▶ [DATA LINES]

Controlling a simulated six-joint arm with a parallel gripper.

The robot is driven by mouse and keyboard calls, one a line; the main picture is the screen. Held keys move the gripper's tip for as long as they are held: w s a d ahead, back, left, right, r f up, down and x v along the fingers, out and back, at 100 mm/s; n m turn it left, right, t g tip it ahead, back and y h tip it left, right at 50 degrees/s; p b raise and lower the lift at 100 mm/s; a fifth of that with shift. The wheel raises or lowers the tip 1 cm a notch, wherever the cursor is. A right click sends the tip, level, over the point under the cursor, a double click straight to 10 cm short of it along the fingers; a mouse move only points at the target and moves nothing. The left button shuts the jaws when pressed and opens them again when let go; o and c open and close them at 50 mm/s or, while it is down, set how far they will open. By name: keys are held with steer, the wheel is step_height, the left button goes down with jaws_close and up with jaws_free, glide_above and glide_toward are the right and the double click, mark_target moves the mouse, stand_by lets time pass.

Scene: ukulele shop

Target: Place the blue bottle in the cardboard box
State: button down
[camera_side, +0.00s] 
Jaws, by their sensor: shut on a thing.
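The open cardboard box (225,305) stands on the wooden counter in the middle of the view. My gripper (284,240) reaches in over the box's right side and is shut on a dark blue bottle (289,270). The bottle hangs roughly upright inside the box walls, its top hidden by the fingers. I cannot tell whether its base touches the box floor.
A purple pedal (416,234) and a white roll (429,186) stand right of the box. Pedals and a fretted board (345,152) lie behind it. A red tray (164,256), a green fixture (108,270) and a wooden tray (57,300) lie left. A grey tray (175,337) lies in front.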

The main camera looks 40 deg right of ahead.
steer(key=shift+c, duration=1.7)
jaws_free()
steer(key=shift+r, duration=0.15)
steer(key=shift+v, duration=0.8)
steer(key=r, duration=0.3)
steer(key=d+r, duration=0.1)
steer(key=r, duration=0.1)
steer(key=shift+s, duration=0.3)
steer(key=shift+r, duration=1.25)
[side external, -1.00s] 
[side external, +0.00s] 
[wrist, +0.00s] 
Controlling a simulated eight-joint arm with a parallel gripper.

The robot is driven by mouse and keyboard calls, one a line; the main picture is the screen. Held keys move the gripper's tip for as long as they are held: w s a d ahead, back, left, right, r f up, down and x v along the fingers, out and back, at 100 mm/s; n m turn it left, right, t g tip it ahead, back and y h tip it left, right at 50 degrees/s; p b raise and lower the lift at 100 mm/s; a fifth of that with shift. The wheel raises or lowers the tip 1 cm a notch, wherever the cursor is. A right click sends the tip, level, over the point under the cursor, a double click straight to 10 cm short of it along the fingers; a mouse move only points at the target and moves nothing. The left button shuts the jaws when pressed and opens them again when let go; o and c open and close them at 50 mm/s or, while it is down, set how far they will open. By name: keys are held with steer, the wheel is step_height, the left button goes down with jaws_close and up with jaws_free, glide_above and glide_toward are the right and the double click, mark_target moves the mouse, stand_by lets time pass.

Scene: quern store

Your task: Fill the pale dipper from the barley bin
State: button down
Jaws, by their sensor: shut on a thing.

▶ [WHAT YOU NEED TO DO] Repeat exactly the lines from the one containing "Scene: quern store" through the last line of the records above, both included, and nothing else.

▶ [OUTPUT OF THE TASK]
Scene: quern store

Your task: Fill the pale dipper from the barley bin
State: button down
Jaws, by their sensor: shut on a thing.

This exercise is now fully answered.